---------- DATA SECTION ----------

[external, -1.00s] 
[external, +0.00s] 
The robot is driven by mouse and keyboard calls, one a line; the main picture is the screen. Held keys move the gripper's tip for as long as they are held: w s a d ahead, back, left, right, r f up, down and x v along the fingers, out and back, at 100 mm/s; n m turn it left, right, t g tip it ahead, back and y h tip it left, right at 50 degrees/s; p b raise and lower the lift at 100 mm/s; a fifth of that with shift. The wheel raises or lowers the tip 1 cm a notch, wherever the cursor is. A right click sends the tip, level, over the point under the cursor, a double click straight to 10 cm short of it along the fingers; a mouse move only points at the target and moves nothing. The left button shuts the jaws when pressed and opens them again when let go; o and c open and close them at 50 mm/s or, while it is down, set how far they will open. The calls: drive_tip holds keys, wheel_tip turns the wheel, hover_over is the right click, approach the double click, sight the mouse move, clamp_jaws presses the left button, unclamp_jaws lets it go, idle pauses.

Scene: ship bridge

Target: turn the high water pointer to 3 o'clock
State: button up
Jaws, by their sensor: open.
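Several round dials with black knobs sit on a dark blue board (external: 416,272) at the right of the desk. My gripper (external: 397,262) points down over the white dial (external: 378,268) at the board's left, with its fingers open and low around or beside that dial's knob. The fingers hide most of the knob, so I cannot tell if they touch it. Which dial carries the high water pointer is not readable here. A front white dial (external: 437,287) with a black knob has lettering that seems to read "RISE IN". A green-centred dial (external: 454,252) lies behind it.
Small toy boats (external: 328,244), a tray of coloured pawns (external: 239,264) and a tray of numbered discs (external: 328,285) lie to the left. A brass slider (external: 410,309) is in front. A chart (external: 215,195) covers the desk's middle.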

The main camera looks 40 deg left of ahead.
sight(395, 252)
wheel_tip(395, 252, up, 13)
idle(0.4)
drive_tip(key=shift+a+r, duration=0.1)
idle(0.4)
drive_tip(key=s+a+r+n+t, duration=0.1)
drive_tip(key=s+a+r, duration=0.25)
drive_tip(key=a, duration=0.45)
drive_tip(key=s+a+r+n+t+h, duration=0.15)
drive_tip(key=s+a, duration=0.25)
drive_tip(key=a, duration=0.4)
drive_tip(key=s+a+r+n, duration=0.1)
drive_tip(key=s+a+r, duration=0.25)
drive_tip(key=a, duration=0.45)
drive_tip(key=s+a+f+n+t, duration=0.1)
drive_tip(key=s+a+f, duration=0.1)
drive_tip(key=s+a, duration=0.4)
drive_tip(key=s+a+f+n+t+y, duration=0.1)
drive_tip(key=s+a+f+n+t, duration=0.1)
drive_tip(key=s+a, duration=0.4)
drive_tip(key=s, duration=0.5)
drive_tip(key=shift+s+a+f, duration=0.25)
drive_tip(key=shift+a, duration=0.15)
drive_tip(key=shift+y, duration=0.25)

----------

Everything from the first line of the data through the line containing "State: button up" should be echoed exactly. Add nothing.

[external, -1.00s] 
[external, +0.00s] 
The robot is driven by mouse and keyboard calls, one a line; the main picture is the screen. Held keys move the gripper's tip for as long as they are held: w s a d ahead, back, left, right, r f up, down and x v along the fingers, out and back, at 100 mm/s; n m turn it left, right, t g tip it ahead, back and y h tip it left, right at 50 degrees/s; p b raise and lower the lift at 100 mm/s; a fifth of that with shift. The wheel raises or lowers the tip 1 cm a notch, wherever the cursor is. A right click sends the tip, level, over the point under the cursor, a double click straight to 10 cm short of it along the fingers; a mouse move only points at the target and moves nothing. The left button shuts the jaws when pressed and opens them again when let go; o and c open and close them at 50 mm/s or, while it is down, set how far they will open. The calls: drive_tip holds keys, wheel_tip turns the wheel, hover_over is the right click, approach the double click, sight the mouse move, clamp_jaws presses the left button, unclamp_jaws lets it go, idle pauses.

Scene: ship bridge

Target: turn the high water pointer to 3 o'clock
State: button up

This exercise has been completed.